10. Sierra Leone: A Very Particular Handshake
In Sierra Leone, a handshake isn’t just a greeting, but it can be a sign of respect, depending on who you’re greeting.
According to AdventureWomen owner Susan Eckert, when you’re going to shake the hand of someone who’s of a high rank you should make sure to hold your right arm with your left, as it signifies “that the other’s hand is of great weight.” An additional custom you might have noticed is that some will touch their heart with their right hand, following a handshake.
11. China, Japan, Thailand: Sharing (Meals) is Caring
It’s customary in China, Thailand, and Japan to share dishes amongst a group of people. So hopefully if you’ve spent time in these countries, you’re a fan of family style eating and not possessive of your food like so many in the West.
Then again, at least this way you get to try a bit of everything, rather than committing to just one dish.

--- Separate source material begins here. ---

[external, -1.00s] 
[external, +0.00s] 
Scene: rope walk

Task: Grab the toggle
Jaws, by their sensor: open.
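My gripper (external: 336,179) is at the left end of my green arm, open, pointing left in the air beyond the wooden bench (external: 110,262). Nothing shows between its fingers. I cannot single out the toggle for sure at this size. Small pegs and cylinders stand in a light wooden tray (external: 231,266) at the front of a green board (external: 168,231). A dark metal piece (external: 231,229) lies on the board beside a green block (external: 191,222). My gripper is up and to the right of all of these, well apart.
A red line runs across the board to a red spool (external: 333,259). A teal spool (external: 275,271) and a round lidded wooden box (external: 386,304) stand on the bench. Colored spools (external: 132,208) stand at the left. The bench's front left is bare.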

12. Middle East, Sri Lanka, India, Some of Africa: Rely on Your Right Hand
Did you know that certain countries actually consider the usage of one hand over the other to be an insult?
Well if you’ve ever lived in the Middle East, Sri Lanka, India, or certain parts of Africa, then you’re probably not very surprised. These countries look down on using one’s “left hand for eating or other activities.”
As The Culture Trip advises, just “always use your right hand for greeting, handling merchandise, exchanging money, and, of course, eating” when in these countries.
13. Japan: Slurp Away
While slurping your food or drinks in a Western restaurant will likely earn you some quizzical, if not disgusted looks, the Japanese don’t mind it. In fact, “the Japanese simply slurp up their noodles without [twirling] them first,” and it happens to signify “that you’re really enjoying them.”
It’s nice to not have to be so self-conscious about at least one thing while you eat in public, right?
14. Portugal: Seasonings Are an Insult
If you’ve lived in Portugal, you probably know not to ask for salt and pepper with your meal, unless they’re already on the table. It’s regarded as an insult to the chef.
This is pretty good practice around the world, but the Portuguese will view you with particular scorn if you try this move.